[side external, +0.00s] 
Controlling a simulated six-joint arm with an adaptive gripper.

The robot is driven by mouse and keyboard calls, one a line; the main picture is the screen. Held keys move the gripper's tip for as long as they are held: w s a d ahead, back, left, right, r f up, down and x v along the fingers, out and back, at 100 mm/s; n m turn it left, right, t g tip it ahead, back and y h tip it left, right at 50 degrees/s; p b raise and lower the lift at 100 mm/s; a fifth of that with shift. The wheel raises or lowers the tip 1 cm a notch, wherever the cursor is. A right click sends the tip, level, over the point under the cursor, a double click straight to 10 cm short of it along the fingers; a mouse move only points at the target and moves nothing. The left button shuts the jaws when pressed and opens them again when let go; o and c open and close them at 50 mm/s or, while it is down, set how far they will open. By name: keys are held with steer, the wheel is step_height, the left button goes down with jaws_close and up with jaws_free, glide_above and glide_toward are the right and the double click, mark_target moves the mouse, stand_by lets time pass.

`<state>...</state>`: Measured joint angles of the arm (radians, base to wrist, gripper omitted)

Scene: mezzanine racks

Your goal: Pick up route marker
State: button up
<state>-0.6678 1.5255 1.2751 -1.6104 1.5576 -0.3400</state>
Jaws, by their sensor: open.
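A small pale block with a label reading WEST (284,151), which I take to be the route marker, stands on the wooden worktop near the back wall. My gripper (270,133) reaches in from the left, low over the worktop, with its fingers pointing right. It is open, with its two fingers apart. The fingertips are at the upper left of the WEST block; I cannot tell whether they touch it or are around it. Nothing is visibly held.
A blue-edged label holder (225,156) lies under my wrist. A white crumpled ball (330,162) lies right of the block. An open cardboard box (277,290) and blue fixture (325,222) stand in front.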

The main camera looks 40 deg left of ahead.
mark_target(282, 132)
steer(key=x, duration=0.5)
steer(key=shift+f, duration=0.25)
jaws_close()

════

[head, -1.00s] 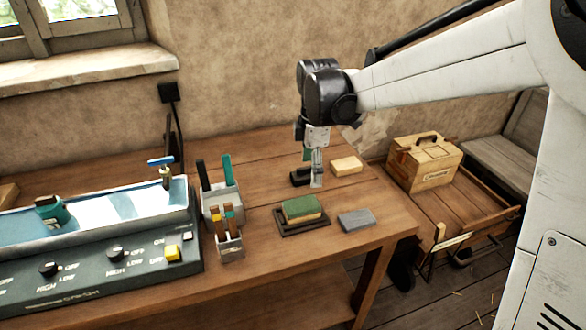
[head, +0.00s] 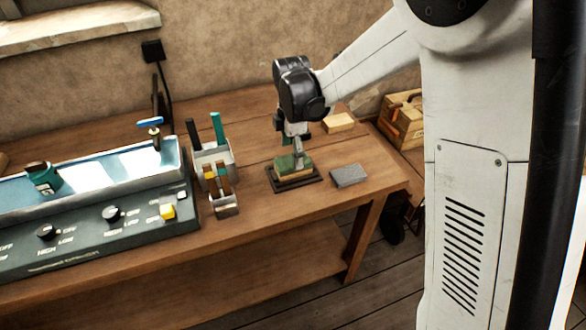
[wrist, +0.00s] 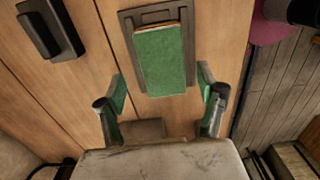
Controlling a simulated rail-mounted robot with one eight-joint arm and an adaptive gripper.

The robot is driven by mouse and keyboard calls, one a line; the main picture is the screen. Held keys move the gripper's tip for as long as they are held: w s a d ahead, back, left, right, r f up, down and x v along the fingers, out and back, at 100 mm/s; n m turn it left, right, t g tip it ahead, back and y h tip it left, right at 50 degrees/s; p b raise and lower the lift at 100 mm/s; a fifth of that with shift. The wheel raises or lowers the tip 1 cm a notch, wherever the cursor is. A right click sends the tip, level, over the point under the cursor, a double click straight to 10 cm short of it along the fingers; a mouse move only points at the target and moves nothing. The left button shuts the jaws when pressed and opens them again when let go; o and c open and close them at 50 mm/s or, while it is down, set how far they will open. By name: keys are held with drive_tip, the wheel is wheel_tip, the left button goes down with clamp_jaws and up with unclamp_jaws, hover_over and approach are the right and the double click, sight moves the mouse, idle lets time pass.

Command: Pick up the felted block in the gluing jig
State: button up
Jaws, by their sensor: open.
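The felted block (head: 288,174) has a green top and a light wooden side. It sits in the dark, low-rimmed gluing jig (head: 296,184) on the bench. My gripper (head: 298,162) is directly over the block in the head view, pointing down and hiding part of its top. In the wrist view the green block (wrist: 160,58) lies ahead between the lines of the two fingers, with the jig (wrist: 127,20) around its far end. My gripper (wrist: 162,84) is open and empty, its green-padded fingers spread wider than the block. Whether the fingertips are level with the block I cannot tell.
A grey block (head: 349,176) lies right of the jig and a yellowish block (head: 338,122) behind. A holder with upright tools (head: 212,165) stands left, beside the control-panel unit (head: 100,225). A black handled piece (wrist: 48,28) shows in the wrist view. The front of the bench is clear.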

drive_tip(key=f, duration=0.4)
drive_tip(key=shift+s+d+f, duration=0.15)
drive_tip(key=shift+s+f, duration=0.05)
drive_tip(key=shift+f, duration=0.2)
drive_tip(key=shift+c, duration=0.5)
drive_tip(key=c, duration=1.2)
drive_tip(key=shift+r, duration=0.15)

════

▸ **Brief**
Pull every line containing "joint" from the data.

▸ **The response**
Controlling a simulated six-joint arm with an adaptive gripper.
`<state>...</state>`: Measured joint angles of the arm (radians, base to wrist, gripper omitted)
Controlling a simulated rail-mounted robot with one eight-joint arm and an adaptive gripper.

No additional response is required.